Multiplicity code decoders are based on Hermite polynomial interpolation with error correction. In order to have a unique Hermite interpolant one assumes that the field of scalars has characteristic 0 or $\geq\ell+1$, where $\ell$ is the maximum order of the derivatives in the list of values of the polynomial and its derivatives which are interpolated. For scalar fields of characteristic $\ell+1$, the minimum number of values for interpolating a polynomial of degree $\leq D$ is $D+1+2E(\ell+1)$ when $\leq E$ of the values are erroneous.

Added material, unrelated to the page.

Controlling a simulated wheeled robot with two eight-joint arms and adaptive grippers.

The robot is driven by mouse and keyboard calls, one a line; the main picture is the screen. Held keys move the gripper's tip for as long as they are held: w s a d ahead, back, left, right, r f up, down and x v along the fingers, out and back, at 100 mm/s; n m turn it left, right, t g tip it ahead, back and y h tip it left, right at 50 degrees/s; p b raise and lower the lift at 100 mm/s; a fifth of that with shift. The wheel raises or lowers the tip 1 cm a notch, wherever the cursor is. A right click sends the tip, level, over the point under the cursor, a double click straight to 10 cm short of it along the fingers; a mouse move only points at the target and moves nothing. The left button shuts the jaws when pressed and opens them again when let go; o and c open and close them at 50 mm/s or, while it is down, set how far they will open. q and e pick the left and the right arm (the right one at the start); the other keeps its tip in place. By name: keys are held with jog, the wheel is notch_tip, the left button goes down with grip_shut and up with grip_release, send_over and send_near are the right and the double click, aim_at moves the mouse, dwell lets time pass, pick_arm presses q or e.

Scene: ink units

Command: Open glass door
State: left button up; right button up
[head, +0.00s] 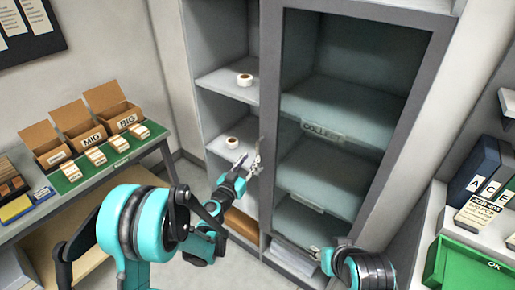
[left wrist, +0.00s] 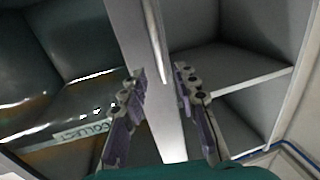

Here we give an error-correcting Hermite interpolation algorithm that requires fewer values, that is, that can tolerate more errors, assuming that the characteristic of the scalar field is either 0 or $\geq D+1$. Our algorithm requires $(\ell+1)D + 1 - (\ell+1)\ell/2 + 2E$ values.
As an example, we consider $\ell = 2$. If the error ratio (number of errors)/(number of evaluations) $\leq$ 0.16, our new algorithm requires $(4+7/17),D - (1+8 /17)$ values, while multiplicity decoding requires $25D+25$ values. If the error ratio is $\leq 0.2$, our algorithm requires $5D-2$ evaluations over fields of characteristic 0 or $\geq D+1$, while multiplicity decoding for an error ratio $0.2$ over fields of characteristic 3 is not possible for $D \geq 3$.
Our algorithm is based on Reed-Solomon interpolation without multiplicities, which becomes possible for Hermite interpolation because of the high redundancy necessary for error-correction.